今では寺院は周囲の高層建築に囲まれて、事実上見えない。想像もつかないが、前面の田園地帯は現在の日本橋でんでんタウンである。

この辺りは江戸時代(1603~1868)には宿場で、長町と言われていた。近くの道頓堀に架かっていた橋の名前から、その後日本橋に名が変わった。
20世紀の初め、この辺りには古本屋ができた。第二次大戦後になると、民生電子機器の店がここに集まり、現在ではでんでんタウンと呼ばれている。
1990年代後半から、漫画、アニメやキャラクターグッズ類を売る店が電器店に取って代り、東京の秋葉原のようなポップカルチュアの中心になっている。
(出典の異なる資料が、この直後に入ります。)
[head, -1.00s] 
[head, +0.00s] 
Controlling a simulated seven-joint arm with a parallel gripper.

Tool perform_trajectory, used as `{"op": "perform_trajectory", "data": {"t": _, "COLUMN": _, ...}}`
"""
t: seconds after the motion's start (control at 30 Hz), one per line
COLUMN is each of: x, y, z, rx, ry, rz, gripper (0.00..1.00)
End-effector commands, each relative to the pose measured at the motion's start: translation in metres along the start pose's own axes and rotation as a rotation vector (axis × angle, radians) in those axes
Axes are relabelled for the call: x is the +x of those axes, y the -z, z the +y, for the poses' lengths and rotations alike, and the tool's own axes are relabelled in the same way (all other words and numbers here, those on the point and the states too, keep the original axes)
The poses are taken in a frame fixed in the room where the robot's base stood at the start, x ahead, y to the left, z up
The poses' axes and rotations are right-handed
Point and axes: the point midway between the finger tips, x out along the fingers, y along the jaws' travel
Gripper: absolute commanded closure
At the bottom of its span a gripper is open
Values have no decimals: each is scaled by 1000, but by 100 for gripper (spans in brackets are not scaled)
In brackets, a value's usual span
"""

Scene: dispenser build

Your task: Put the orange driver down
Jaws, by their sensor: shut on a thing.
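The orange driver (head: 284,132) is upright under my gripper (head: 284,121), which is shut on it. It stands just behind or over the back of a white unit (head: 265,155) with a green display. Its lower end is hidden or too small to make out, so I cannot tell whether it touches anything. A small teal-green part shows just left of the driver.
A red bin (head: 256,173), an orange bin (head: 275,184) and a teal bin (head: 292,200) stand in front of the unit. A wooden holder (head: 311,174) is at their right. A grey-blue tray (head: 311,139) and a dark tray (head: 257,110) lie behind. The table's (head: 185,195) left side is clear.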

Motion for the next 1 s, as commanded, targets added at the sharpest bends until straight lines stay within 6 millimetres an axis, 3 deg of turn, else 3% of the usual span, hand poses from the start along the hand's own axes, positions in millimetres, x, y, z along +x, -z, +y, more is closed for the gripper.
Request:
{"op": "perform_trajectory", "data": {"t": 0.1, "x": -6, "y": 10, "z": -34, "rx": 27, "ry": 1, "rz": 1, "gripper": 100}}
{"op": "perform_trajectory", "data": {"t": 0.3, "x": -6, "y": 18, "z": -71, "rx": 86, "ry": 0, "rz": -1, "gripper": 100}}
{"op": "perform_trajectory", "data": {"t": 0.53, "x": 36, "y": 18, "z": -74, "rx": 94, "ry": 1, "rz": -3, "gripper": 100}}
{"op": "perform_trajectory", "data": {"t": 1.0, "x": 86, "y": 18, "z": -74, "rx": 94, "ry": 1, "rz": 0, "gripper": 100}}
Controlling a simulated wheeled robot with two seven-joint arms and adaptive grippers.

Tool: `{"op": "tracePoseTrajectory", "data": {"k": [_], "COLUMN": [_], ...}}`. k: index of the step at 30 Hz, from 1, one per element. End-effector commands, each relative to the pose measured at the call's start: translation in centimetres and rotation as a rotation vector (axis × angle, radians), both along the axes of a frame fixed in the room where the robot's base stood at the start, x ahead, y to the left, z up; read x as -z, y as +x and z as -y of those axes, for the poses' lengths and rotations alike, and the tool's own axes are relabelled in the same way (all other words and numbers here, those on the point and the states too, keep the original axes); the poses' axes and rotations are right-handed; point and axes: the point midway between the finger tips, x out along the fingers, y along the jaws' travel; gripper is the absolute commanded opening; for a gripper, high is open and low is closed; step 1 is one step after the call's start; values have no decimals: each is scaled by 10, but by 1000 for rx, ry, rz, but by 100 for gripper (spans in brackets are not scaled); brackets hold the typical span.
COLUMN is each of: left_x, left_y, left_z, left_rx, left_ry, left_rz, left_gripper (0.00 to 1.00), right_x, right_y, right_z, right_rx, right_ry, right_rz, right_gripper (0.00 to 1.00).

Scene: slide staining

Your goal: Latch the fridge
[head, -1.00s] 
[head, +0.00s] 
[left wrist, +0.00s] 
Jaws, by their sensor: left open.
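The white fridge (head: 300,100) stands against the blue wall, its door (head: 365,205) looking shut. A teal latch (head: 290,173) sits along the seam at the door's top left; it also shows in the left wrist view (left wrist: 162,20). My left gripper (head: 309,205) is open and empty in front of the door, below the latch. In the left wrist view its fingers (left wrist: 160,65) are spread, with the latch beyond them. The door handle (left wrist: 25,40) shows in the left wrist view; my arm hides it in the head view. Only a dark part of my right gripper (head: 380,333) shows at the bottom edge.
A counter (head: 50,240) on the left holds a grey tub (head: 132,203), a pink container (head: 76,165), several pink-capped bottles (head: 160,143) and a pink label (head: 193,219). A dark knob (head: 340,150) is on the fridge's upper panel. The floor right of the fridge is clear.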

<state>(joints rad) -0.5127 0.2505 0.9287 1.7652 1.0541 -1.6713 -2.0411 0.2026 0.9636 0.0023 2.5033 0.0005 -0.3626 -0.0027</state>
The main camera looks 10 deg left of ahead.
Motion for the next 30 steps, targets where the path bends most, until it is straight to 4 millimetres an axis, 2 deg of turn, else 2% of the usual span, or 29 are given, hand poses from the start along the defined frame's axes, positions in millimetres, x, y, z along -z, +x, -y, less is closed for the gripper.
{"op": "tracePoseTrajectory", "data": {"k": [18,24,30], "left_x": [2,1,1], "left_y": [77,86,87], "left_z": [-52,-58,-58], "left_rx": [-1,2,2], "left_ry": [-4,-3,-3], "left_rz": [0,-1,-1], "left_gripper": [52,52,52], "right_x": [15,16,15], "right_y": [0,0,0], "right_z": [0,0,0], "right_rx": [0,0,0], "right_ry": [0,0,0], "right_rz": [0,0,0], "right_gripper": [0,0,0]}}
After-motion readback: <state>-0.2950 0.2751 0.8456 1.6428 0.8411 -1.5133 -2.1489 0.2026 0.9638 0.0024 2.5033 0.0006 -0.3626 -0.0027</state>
撮影者の目の高さから判断すると、この写真はミナミにあった五階建ての眺望閣から撮ったことは、殆ど確実である。この塔は「南の五階」という呼び名で知られており、最上階には展望台があって、大阪の素晴しい眺めが楽しめた。
この木造の塔は、富士山に似せて設計され1888年(明治21年)に完成した。1888年(明治21年)と1889年(明治22年)には、眺望閣は大阪で一番人気の高いレジャー施設の一つだった。これに刺激されてできたのが新世界の通天閣で、難波はミナミの中心になった。1

脚注
1 昔の大阪。大阪の遊び場。2008年5月16日検索。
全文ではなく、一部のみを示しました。